通信用半導体大手の米ブロードコムは11月6日、同業の米クアルコムに買収提案したそうです。負債の引き受けも含めた買収総額は1300億ドル(約15兆円)で、実現すれば半導体業界で過去最大のM&A(合併・買収)となります。一方、クアルコムは11月13日、ブロードコムによる買収提案を拒否すると発表しました。1株あたり70ドルという株式の買付価格は「クアルコムの企業価値を過小評価している」という内容です。ブロードコムは敵対的であっても買収を続ける構えのようで、即座に「買収に取り組み続ける」と声明を出しました。敵対的買収に発展する方向のようです。

 前頁に掲載した記事によると、買収が実現した場合、世界のM&Aランキングでは4位になるそうです。前頁の内容で注目したいのが、1位です。ボーダフォンによるマンネスマンの買収は、敵対的買収です。世界のM&Aランキングの1位は敵対的買収である、ということです。海外のケースであり、日本のケースではありませんし、日本における敵対的買収の金額はたかがしれています。佐々木ベジによるソレキアへの買収は20億円くらいだったでしょうか?ボーダフォンによるマンネスマンへの買収金額は現在のレートで約23兆円です。トヨタの時価総額は23兆2,567億4,400万円です。トヨタクラスの会社が敵対的に買われたということですね。

 世界ではトヨタクラスの会社が敵対的に買われています。

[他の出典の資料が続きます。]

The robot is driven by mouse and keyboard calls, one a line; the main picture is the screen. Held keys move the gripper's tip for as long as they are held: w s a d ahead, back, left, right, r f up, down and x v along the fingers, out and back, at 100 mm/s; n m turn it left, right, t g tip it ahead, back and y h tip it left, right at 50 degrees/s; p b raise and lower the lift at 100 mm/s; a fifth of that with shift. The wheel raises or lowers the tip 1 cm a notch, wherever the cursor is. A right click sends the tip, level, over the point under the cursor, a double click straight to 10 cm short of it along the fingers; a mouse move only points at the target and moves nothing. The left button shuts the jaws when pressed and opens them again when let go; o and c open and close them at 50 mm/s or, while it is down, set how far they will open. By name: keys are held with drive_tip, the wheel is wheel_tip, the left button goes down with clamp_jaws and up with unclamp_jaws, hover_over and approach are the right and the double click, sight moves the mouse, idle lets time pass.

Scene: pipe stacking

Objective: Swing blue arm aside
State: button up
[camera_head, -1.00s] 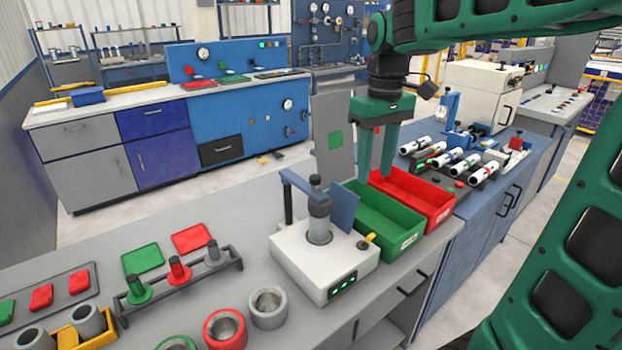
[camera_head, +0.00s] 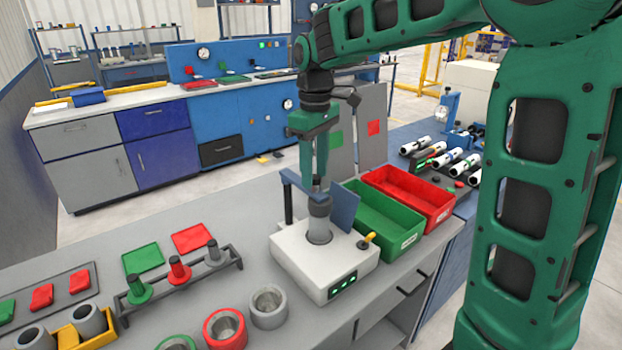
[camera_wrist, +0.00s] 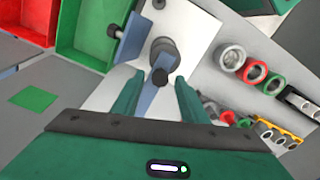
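The white station (camera_head: 322,262) stands on the grey bench with a grey cylinder (camera_head: 319,228) upright on it. The blue arm (camera_head: 292,180) runs from a dark post toward the cylinder's top. In the wrist view the blue arm (camera_wrist: 147,98) shows below the cylinder (camera_wrist: 163,50), between my fingers. My gripper (camera_head: 315,182) points down just above the cylinder and arm. In the wrist view my gripper (camera_wrist: 157,82) has its fingers apart, one on each side of the arm. I cannot tell whether either finger touches it.
A blue plate (camera_head: 344,206) stands at the station's right side. Behind it are a green bin (camera_head: 385,228) and a red bin (camera_head: 415,196). A peg rack (camera_head: 180,278) and several rings, including a red one (camera_head: 209,328), lie to the left and front.

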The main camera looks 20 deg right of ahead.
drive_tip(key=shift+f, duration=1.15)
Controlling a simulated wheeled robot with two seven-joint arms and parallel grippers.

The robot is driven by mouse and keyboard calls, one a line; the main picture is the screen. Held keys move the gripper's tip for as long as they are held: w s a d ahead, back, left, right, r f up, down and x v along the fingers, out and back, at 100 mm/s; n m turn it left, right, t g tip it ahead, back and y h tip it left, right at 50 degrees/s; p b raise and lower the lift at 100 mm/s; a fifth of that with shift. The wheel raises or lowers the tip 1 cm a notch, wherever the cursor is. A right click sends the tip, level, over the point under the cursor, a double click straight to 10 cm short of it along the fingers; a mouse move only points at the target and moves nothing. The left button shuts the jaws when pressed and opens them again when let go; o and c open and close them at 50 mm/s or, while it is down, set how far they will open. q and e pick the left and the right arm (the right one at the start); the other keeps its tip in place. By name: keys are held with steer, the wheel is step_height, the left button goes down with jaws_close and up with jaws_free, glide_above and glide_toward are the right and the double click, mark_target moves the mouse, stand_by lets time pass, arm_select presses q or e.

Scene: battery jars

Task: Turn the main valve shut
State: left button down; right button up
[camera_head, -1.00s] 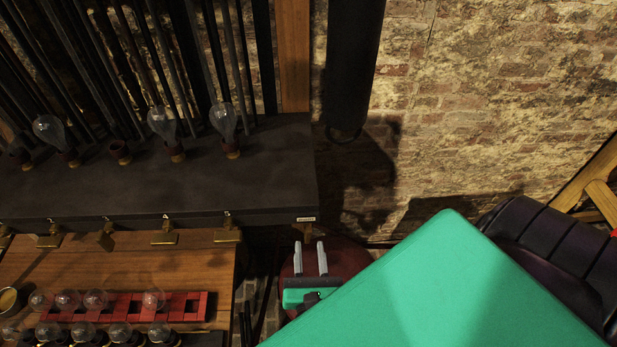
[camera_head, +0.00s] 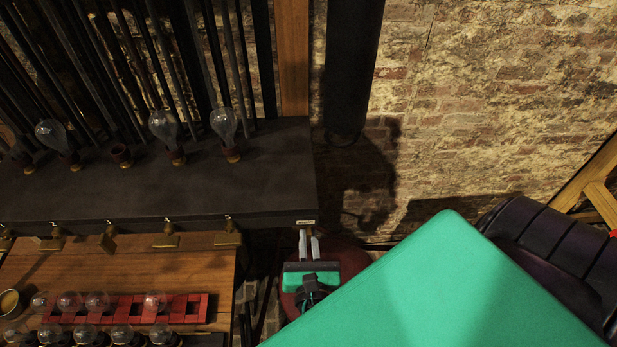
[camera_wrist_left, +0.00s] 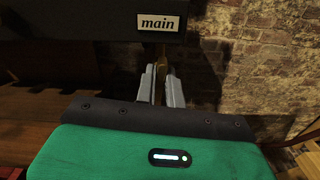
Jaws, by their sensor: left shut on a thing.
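The "main" label (camera_head: 306,221) is on the front edge of the dark bench at its right end, and it reads clearly in the left wrist view (camera_wrist_left: 158,23). Below it a narrow brass valve handle (camera_wrist_left: 161,56) hangs between the fingers of my left gripper (camera_wrist_left: 161,76). My left gripper (camera_head: 309,240) is shut on the handle, its grey fingers on either side. The lower part of the handle is hidden between the fingers. My right gripper is not in view.
Several other brass valves (camera_head: 228,238) line the bench edge (camera_head: 150,216) to the left. Glass bulbs (camera_head: 224,122) stand on the bench. A wooden table (camera_head: 190,268) below holds a red rack (camera_head: 190,305) with glass jars. A brick wall (camera_head: 480,100) is behind.

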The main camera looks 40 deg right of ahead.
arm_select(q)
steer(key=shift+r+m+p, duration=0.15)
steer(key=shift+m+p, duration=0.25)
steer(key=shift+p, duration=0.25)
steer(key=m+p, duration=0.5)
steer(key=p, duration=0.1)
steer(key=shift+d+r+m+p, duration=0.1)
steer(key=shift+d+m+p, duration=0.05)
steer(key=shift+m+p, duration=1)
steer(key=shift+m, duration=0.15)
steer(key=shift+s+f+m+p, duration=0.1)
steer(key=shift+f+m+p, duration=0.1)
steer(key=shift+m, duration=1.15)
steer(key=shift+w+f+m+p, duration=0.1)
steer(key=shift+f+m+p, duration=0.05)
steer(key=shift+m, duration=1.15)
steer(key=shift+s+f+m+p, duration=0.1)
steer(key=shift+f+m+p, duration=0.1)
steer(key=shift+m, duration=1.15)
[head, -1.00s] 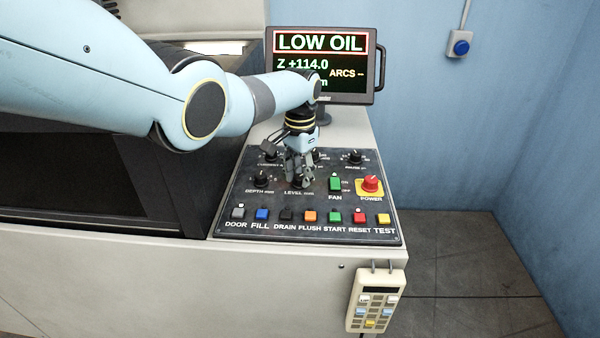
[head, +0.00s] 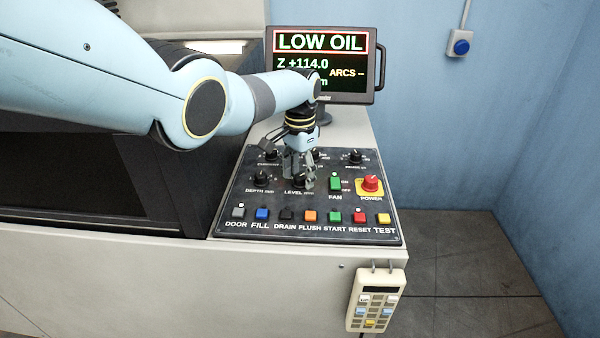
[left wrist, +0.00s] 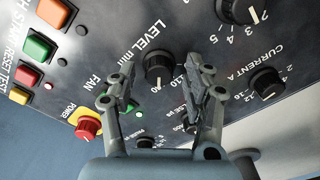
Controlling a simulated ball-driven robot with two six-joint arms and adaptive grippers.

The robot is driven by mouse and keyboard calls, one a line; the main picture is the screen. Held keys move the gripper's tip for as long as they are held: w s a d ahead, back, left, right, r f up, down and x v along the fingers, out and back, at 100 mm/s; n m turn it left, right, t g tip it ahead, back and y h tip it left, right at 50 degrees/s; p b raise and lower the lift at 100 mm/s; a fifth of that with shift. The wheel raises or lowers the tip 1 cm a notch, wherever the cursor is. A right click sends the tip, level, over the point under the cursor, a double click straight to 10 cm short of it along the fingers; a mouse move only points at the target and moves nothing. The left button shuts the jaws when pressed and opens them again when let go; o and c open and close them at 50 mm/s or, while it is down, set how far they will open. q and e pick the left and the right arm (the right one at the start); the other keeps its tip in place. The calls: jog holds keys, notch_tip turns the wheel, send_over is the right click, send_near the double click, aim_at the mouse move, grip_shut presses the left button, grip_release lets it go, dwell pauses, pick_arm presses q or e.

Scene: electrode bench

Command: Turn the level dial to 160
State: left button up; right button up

なぜか?株主構成が日本とは違うということも一つの理由でしょう。あと、クアルコムが出した声明は「クアルコムの企業価値を過小評価している」という内容です。ソレキアのように「経営陣に何の打診もなく突然TOBを実施した!無礼者だ!」などという情けない声明ではありません。買収提案はあくまで株主に対するものですから、価格が重視されるべきであり、クアルコムの声明は非常にまっとうな内容であり、ソレキアの声明は海外の投資家にしてみれば「は?何言ってるの?」という内容でしょう。

 こういう敵対的買収は日本でも確実に増えます。なぜなら、日本の会社は安定株主に守られてなどいないからです。安定株主神話は神話です。冷静に考えたら、過半数の安定株主がいなければ、会社を守ることなどできませんから。しかし、なぜか日本の会社は「安定株主がいるから大丈夫」と考えているフシがあります。これってたぶん、株主総会における株主の投票行動と敵対的買収における株主の行動をごちゃまぜにして考えてしまっているからだと思います。つまり、安定株主が30%くらいいれば、株主総会の普通決議が否決されることはまずありません。つまり、過半数が経営陣を支持してくれているということです。会社が把握している安定株主+見えないステルス安定株主で会社は守られていると錯覚しているということです。ステルス安定株主とは?個人株主のことです。日本の会社は個人株主を安定株主であると見なしているフシがあります。ここが大きな間違いなのです。株主総会の議決権行使行動と敵対的買収における株主の行動はまったく異なります。株主総会などに個人株主は本来興味ありません。でも、株価には非常に高い関心を持っています。議決権行使はしないけど、敵対的TOBには本来応募する株主なのです。それは、佐々木ベジが証明してくれました。あんなに安定株主比率が高いソレキアへの敵対的TOBを成功させたのですから。

 クアルコムのケースは、決して遠い海外で起きているケースと楽観視すべきではありません。いずれ確実に日本企業もターゲットになります。「日本企業のROEは低い!」 経営者が外国人に代わった瞬間にROEを大幅に引き上げることが可能かもしれません。外国人がそれに気付いたら終わります。

 貴社がターゲットになる可能性は?100%です。と思っておいたほうがよいです。今の世の中、日本郵船が村上ファンドのターゲットになる時代ですから。今のうちから、かつての有事のケーススタディを学び、準備しておくことが重要です。